TASK TO COMPLETE -> Reproduce the data that follows in its entirety, character for character.

start DATA LINES

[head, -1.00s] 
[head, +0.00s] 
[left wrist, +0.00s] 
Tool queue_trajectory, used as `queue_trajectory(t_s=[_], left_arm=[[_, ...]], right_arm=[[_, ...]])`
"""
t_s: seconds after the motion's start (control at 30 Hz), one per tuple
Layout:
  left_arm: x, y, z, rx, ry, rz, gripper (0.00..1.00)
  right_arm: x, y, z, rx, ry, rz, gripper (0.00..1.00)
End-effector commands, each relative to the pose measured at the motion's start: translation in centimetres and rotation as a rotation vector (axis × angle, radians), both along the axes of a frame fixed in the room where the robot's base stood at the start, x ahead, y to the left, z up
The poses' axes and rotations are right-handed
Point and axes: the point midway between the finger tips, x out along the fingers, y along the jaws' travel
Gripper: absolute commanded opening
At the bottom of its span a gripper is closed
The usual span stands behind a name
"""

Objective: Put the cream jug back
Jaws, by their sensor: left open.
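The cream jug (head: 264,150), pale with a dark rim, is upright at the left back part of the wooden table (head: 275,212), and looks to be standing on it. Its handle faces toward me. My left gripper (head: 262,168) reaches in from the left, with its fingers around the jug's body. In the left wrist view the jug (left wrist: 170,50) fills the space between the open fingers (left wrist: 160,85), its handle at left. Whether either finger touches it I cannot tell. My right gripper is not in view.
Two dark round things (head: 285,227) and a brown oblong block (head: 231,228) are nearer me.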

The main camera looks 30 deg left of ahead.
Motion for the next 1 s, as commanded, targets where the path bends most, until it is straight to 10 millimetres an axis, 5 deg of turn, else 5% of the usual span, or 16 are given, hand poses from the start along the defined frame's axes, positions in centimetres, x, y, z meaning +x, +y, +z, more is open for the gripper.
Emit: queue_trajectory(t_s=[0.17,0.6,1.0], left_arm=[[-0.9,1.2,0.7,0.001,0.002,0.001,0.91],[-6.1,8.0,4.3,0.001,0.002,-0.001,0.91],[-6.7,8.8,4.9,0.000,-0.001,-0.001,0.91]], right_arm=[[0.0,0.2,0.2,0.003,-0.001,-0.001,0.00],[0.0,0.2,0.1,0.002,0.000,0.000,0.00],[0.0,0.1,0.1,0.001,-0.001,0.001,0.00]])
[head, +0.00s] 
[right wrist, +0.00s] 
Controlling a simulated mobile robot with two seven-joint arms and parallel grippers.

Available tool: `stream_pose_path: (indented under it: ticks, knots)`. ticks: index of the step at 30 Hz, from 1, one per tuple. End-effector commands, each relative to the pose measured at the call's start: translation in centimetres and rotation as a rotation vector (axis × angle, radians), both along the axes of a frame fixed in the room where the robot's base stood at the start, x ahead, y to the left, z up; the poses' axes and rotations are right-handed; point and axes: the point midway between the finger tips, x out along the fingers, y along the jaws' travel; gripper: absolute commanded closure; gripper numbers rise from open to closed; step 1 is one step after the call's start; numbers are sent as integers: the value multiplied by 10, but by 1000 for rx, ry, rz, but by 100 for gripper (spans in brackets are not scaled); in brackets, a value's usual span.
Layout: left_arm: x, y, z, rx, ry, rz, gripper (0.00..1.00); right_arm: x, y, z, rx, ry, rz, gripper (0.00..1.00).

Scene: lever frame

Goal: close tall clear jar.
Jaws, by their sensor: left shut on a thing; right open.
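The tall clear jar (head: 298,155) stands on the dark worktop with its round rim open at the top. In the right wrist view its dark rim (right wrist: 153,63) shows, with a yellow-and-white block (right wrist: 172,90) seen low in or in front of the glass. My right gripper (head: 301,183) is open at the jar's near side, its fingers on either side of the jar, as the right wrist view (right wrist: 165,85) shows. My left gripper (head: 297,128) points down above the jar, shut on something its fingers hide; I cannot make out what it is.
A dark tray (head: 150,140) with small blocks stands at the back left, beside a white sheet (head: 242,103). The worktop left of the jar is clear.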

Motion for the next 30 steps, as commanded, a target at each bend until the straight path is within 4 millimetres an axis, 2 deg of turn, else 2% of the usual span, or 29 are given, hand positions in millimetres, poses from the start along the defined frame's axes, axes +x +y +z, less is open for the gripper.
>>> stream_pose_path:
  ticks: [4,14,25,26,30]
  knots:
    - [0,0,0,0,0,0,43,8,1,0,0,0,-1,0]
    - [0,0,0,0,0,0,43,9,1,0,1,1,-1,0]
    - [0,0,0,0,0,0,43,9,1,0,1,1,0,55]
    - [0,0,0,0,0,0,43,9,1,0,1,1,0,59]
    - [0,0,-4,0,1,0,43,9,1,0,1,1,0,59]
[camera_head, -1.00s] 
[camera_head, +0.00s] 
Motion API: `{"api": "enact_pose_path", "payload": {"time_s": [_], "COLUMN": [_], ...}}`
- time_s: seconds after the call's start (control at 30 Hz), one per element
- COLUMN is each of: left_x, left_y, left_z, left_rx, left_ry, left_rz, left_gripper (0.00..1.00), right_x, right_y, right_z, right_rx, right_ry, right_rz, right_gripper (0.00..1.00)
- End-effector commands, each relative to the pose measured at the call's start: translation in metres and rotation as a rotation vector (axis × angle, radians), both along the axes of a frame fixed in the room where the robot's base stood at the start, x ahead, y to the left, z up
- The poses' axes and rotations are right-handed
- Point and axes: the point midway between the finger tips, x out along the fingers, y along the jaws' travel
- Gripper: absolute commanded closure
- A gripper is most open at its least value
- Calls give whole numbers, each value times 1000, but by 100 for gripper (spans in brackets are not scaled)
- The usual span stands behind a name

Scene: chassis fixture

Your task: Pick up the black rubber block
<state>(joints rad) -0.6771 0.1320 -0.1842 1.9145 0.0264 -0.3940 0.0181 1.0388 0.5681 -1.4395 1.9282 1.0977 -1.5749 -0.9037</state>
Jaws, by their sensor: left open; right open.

end DATA LINES

RESULT FOR THIS TASK ->
[head, -1.00s] 
[head, +0.00s] 
[left wrist, +0.00s] 
Tool queue_trajectory, used as `queue_trajectory(t_s=[_], left_arm=[[_, ...]], right_arm=[[_, ...]])`
"""
t_s: seconds after the motion's start (control at 30 Hz), one per tuple
Layout:
  left_arm: x, y, z, rx, ry, rz, gripper (0.00..1.00)
  right_arm: x, y, z, rx, ry, rz, gripper (0.00..1.00)
End-effector commands, each relative to the pose measured at the motion's start: translation in centimetres and rotation as a rotation vector (axis × angle, radians), both along the axes of a frame fixed in the room where the robot's base stood at the start, x ahead, y to the left, z up
The poses' axes and rotations are right-handed
Point and axes: the point midway between the finger tips, x out along the fingers, y along the jaws' travel
Gripper: absolute commanded opening
At the bottom of its span a gripper is closed
The usual span stands behind a name
"""

Objective: Put the cream jug back
Jaws, by their sensor: left open.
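The cream jug (head: 264,150), pale with a dark rim, is upright at the left back part of the wooden table (head: 275,212), and looks to be standing on it. Its handle faces toward me. My left gripper (head: 262,168) reaches in from the left, with its fingers around the jug's body. In the left wrist view the jug (left wrist: 170,50) fills the space between the open fingers (left wrist: 160,85), its handle at left. Whether either finger touches it I cannot tell. My right gripper is not in view.
Two dark round things (head: 285,227) and a brown oblong block (head: 231,228) are nearer me.

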The main camera looks 30 deg left of ahead.
Motion for the next 1 s, as commanded, targets where the path bends most, until it is straight to 10 millimetres an axis, 5 deg of turn, else 5% of the usual span, or 16 are given, hand poses from the start along the defined frame's axes, positions in centimetres, x, y, z meaning +x, +y, +z, more is open for the gripper.
Emit: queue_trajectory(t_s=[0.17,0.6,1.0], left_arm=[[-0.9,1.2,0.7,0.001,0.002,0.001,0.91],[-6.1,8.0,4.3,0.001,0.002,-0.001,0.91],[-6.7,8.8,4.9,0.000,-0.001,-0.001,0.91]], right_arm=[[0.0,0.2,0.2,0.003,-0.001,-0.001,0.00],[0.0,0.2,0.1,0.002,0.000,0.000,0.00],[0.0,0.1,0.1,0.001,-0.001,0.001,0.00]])
[head, +0.00s] 
[right wrist, +0.00s] 
Controlling a simulated mobile robot with two seven-joint arms and parallel grippers.

Available tool: `stream_pose_path: (indented under it: ticks, knots)`. ticks: index of the step at 30 Hz, from 1, one per tuple. End-effector commands, each relative to the pose measured at the call's start: translation in centimetres and rotation as a rotation vector (axis × angle, radians), both along the axes of a frame fixed in the room where the robot's base stood at the start, x ahead, y to the left, z up; the poses' axes and rotations are right-handed; point and axes: the point midway between the finger tips, x out along the fingers, y along the jaws' travel; gripper: absolute commanded closure; gripper numbers rise from open to closed; step 1 is one step after the call's start; numbers are sent as integers: the value multiplied by 10, but by 1000 for rx, ry, rz, but by 100 for gripper (spans in brackets are not scaled); in brackets, a value's usual span.
Layout: left_arm: x, y, z, rx, ry, rz, gripper (0.00..1.00); right_arm: x, y, z, rx, ry, rz, gripper (0.00..1.00).

Scene: lever frame

Goal: close tall clear jar.
Jaws, by their sensor: left shut on a thing; right open.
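The tall clear jar (head: 298,155) stands on the dark worktop with its round rim open at the top. In the right wrist view its dark rim (right wrist: 153,63) shows, with a yellow-and-white block (right wrist: 172,90) seen low in or in front of the glass. My right gripper (head: 301,183) is open at the jar's near side, its fingers on either side of the jar, as the right wrist view (right wrist: 165,85) shows. My left gripper (head: 297,128) points down above the jar, shut on something its fingers hide; I cannot make out what it is.
A dark tray (head: 150,140) with small blocks stands at the back left, beside a white sheet (head: 242,103). The worktop left of the jar is clear.

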Motion for the next 30 steps, as commanded, a target at each bend until the straight path is within 4 millimetres an axis, 2 deg of turn, else 2% of the usual span, or 29 are given, hand positions in millimetres, poses from the start along the defined frame's axes, axes +x +y +z, less is open for the gripper.
>>> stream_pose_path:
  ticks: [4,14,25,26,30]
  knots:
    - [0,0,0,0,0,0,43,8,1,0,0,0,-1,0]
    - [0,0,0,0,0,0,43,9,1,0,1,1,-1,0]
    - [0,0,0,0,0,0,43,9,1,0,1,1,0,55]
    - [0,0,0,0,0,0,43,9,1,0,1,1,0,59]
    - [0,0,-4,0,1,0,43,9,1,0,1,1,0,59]
[camera_head, -1.00s] 
[camera_head, +0.00s] 
Motion API: `{"api": "enact_pose_path", "payload": {"time_s": [_], "COLUMN": [_], ...}}`
- time_s: seconds after the call's start (control at 30 Hz), one per element
- COLUMN is each of: left_x, left_y, left_z, left_rx, left_ry, left_rz, left_gripper (0.00..1.00), right_x, right_y, right_z, right_rx, right_ry, right_rz, right_gripper (0.00..1.00)
- End-effector commands, each relative to the pose measured at the call's start: translation in metres and rotation as a rotation vector (axis × angle, radians), both along the axes of a frame fixed in the room where the robot's base stood at the start, x ahead, y to the left, z up
- The poses' axes and rotations are right-handed
- Point and axes: the point midway between the finger tips, x out along the fingers, y along the jaws' travel
- Gripper: absolute commanded closure
- A gripper is most open at its least value
- Calls give whole numbers, each value times 1000, but by 100 for gripper (spans in brackets are not scaled)
- The usual span stands behind a name

Scene: chassis fixture

Your task: Pick up the black rubber block
<state>(joints rad) -0.6771 0.1320 -0.1842 1.9145 0.0264 -0.3940 0.0181 1.0388 0.5681 -1.4395 1.9282 1.0977 -1.5749 -0.9037</state>
Jaws, by their sensor: left open; right open.

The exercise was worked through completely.